An Illinois District Court recently denied certification of a class of female physicians claiming that their employer’s pay practices unlawfully discriminated against women in violation of Title VII, the Illinois Equal Pay Act, and the Illinois Civil Rights Act (Ahad v. Board of Trustees of Southern Illinois University).

Plaintiff alleged that the implementation of the defendant’s, Southern Illinois University Board of Trustees’, “compensation plan” resulted in pay disparity between male and female physicians.

In holding that the plaintiff failed to meet the Rule 23(a) requirements of “commonality” and “typicality,” the court held that the mere implementation of the compensation plan failed to form the “glue” needed to meet class certification standards. The Court found that the plaintiff failed to demonstrate how the facially gender-neutral compensation plan could have created disparate compensation results. While the plaintiff argued that the compensation plan delegated discretion to the department chairs based on objective criteria, the plaintiff failed to present any argument that those objective factors were in any way biased against women, or that the factors were the “cause” in pay disparity.

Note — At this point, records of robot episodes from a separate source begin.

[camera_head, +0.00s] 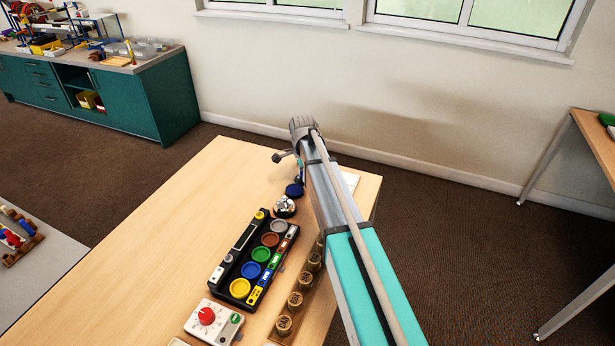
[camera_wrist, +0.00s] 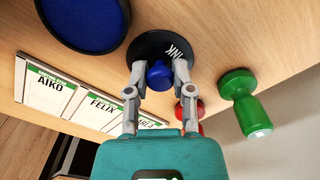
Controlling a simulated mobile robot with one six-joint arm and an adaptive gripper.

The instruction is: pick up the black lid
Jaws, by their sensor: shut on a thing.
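The black lid (camera_wrist: 150,50) is a round disc marked INK, with a blue knob (camera_wrist: 159,77) in its middle. In the wrist view my gripper (camera_wrist: 159,68) has its two grey fingers closed on both sides of the blue knob. The disc spreads out past the fingertips. I cannot tell whether the lid touches the table or is just above it. In the camera_head view my arm hides the lid and most of the gripper.
A round blue ink pad in a dark rim (camera_wrist: 85,18) is left of the lid. A green stamp (camera_wrist: 244,103) stands to the right, and a red one (camera_wrist: 190,108) is partly behind a finger. A name card (camera_wrist: 52,92) lies left. A black tray (camera_head: 248,272) with coloured discs is on the table.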

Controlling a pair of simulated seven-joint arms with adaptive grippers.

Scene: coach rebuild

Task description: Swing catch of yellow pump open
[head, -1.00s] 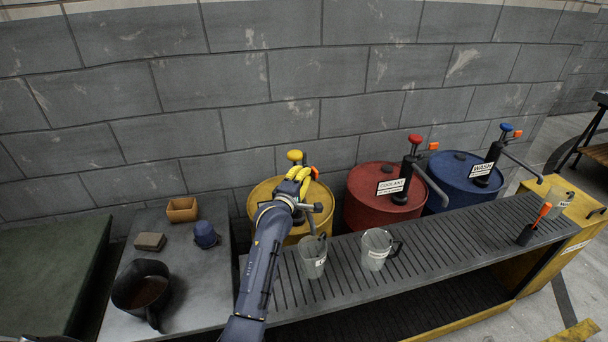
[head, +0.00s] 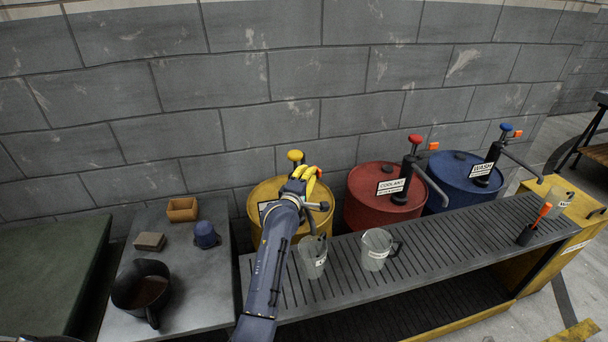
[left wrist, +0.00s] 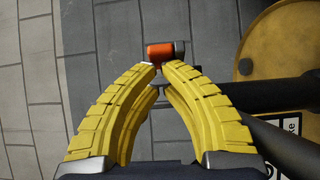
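The yellow pump's knob (head: 295,156) stands over the yellow drum (head: 262,195) at the wall; my arm hides much of the pump body. Its orange catch (head: 319,174) shows just right of my left gripper (head: 313,171). In the left wrist view the catch (left wrist: 160,52) is an orange block with a dark end on its right, right at the tips of my yellow fingers (left wrist: 159,66). The fingertips are together, with at most a sliver between them. They look close to or touching the catch's near side; I cannot tell which. My right gripper is not in view.
A red drum (head: 360,205) and a blue drum (head: 455,195) with pumps stand to the right. Two clear jugs, one (head: 312,262) beside my arm and one (head: 375,252), stand on the slatted bench (head: 440,245). A dark jug (head: 128,292) stands at left.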

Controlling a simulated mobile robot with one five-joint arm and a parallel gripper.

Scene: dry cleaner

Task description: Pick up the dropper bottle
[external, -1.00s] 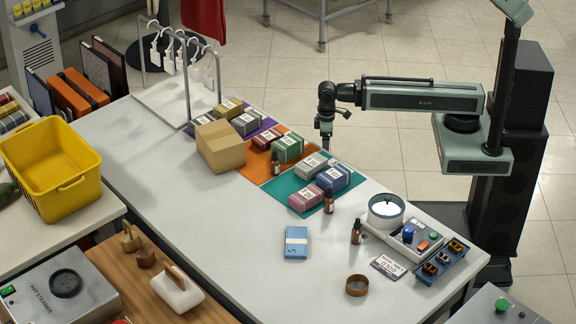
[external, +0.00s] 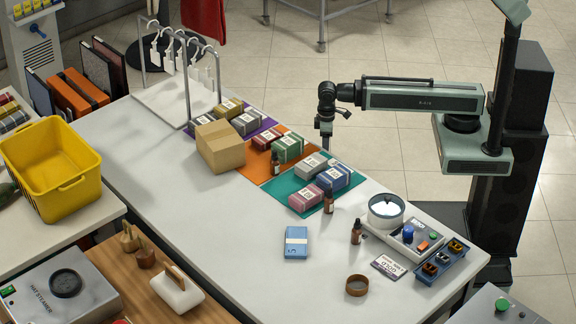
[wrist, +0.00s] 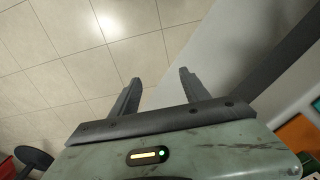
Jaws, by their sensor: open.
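Several small brown items look like dropper bottles in the external view. One bottle (external: 328,202) stands upright at the front edge of the teal mat (external: 283,188). A second bottle (external: 356,232) stands on the bare table beside the control panel. A third bottle (external: 275,164) stands by the orange mat (external: 253,168). My gripper (external: 326,146) hangs near the table's far edge, behind the teal mat and apart from the bottles. In the wrist view my gripper (wrist: 160,77) is open and empty, with floor tiles and a grey surface beyond its fingers.
Boxes crowd the mats, including a green one (external: 288,148), a pink one (external: 306,197) and a cardboard carton (external: 220,146). A round white-topped pot (external: 386,211), a blue pack (external: 296,242) and a brown ring (external: 357,285) are nearby. The table's left-front part is clear.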

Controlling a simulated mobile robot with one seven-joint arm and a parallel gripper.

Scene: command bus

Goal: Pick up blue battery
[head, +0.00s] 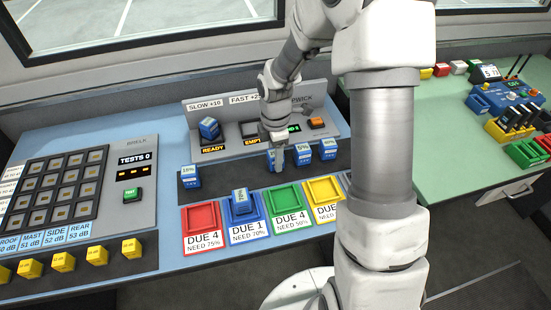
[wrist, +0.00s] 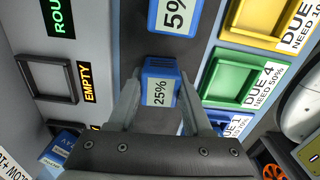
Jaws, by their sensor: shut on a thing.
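My gripper (head: 277,150) is at the dark shelf strip in front of the charger panel. In the wrist view, my gripper (wrist: 160,112) is shut on a blue battery (wrist: 159,92) labelled 25%, with one finger on each side of it. The held blue battery (head: 272,159) is partly hidden by the fingers in the head view. More blue batteries stand on the strip: two to the right (head: 303,152) (head: 328,149) and one to the left (head: 190,176). Another battery sits in the charger (head: 209,128), and one in the blue tray (head: 253,211).
The charger slot marked EMPTY (wrist: 47,80) is bare. Red (head: 202,217), green (head: 286,197) and yellow (head: 324,190) trays with DUE labels line the front and look empty. A button console (head: 55,190) stands left; a green table (head: 470,130) is at right.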

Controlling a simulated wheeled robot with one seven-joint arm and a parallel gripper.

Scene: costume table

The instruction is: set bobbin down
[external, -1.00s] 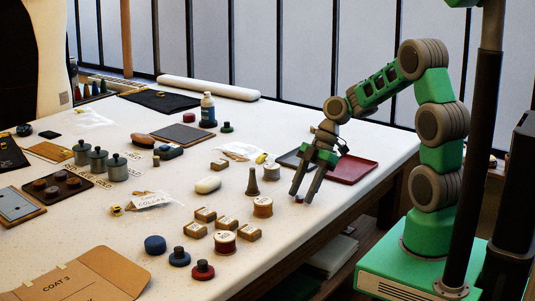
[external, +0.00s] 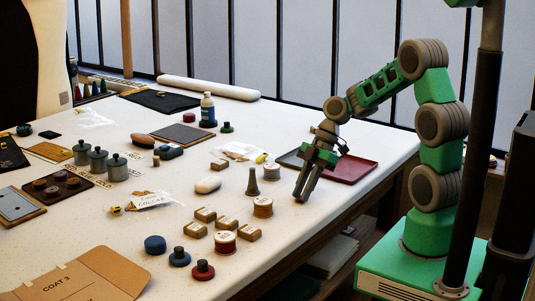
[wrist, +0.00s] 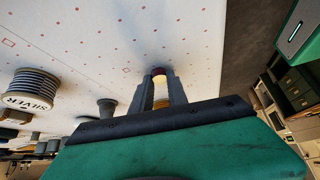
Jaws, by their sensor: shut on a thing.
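My gripper (external: 300,198) is at the table's near right edge, fingers pointing down, its tips at or just above the white tabletop. In the wrist view, my gripper (wrist: 159,76) is shut on a small dark red bobbin (wrist: 158,71) at the fingertips. A pale yellowish patch shows between the fingers behind it. I cannot tell whether the bobbin touches the table.
A pale-topped spool (external: 263,207) and a dark grey cone (external: 252,182) stand left of my gripper. The spool marked SILVER (wrist: 32,92) shows in the wrist view. A dark red tray (external: 350,170) lies behind. Bare tabletop (external: 285,232) lies in front.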

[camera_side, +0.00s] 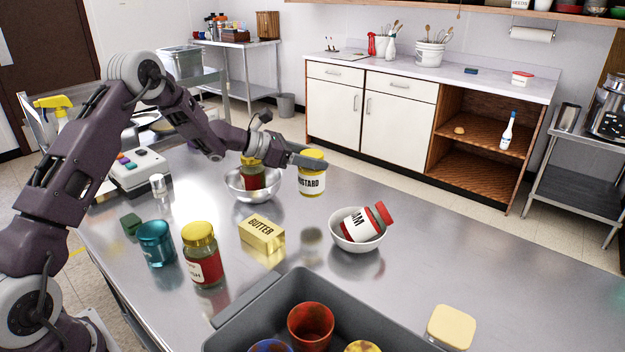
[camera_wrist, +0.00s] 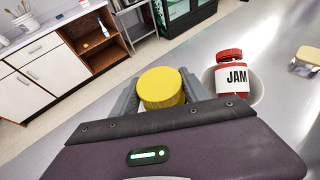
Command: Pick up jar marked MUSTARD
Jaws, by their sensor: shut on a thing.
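The MUSTARD jar (camera_side: 312,180) has a yellow lid and a white label with dark letters, partly covered at its left edge. My gripper (camera_side: 308,162) is shut on it near the lid and holds it upright above the steel table. In the wrist view the jar's yellow lid (camera_wrist: 161,88) shows between the two grey fingers of my gripper (camera_wrist: 165,92); the rest of the jar is mostly hidden there.
A white bowl (camera_side: 352,246) holds a tilted JAM jar (camera_side: 362,222) to the right. A butter box (camera_side: 262,234), a jar (camera_side: 203,260), a teal cup (camera_side: 156,243) and a grey bin (camera_side: 245,308) are nearer.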

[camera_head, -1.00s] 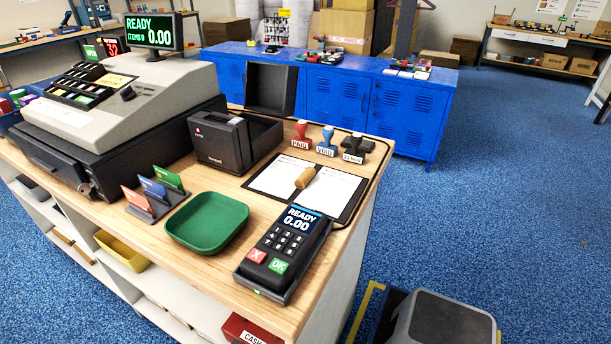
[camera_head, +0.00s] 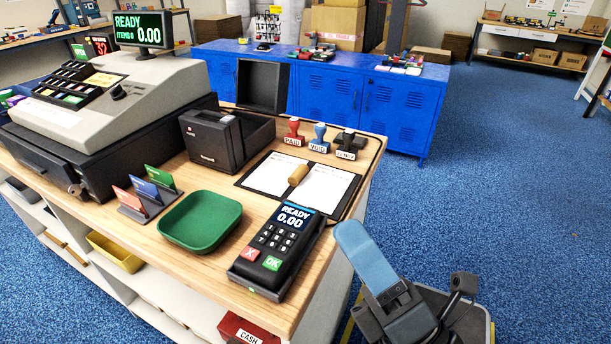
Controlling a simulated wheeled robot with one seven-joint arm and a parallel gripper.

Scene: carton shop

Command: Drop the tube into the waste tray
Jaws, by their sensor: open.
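The tube (camera_head: 298,174) is a short tan cylinder. It lies near the middle of the open white pages of a dark-edged book or folder on the counter. A shallow green tray (camera_head: 200,238), empty, sits on the counter left of the card terminal; I see no label naming it the waste tray. My gripper (camera_head: 406,260) is at the lower right, beyond the counter's right edge. It is open and empty, with a long pale-blue finger pointing up and dark linkages beside it. It is apart from the tube and the tray.
The card terminal (camera_head: 278,248) stands at the counter's near right edge. Three stamps (camera_head: 319,136) stand behind the book, near a dark cable. A black printer (camera_head: 218,140), card holder (camera_head: 147,196) and cash register (camera_head: 100,95) fill the left. Blue floor is open at right.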

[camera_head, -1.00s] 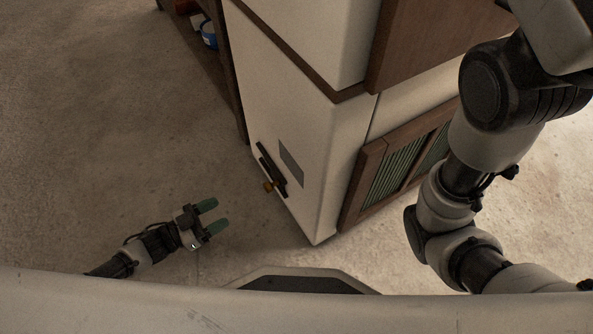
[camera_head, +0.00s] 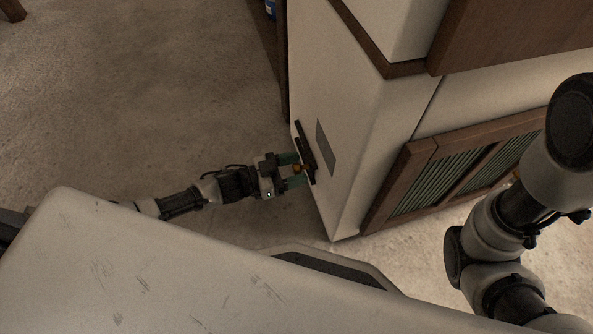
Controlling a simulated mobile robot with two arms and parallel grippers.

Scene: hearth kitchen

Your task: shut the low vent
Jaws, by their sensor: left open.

Plaintiff’s expert’s findings showed that female physicians were paid significantly less (a point that was directly contradicted by defendant’s expert), and the plaintiff argued that there was no other explanation for the alleged disparity. However, the Court held that the compensation plan, on its own, did not provide the necessary glue to show that adjudicating the claims on a class-wide basis would “produce a common answer to the questions of whether and why compensation for female physicians was lower…”

The court likewise held that the plaintiff’s expert statistical evidence failed to “turn the tides” of its analysis. Citing to the U.S. Supreme Court’s Holding in Wal-Mart Stores, Inc. v. Dukes, the court held that statistical evidence, on its own, “does not and cannot” satisfy the Rule 23(a) commonality requirement.

The court also noted that Rule 23(a)’s typicality requirement tends to merge with the requirement of commonality. Having already found that the plaintiff failed to show commonality, the court summarily held that typicality likewise was not satisfied.

This case provides employers with further authority that, where employees are subject to a blanket compensation policy that may (even with supporting statistical evidence) result in pay disparity, plaintiffs cannot maintain class claims solely on the existence and implementation of the policy in and of itself.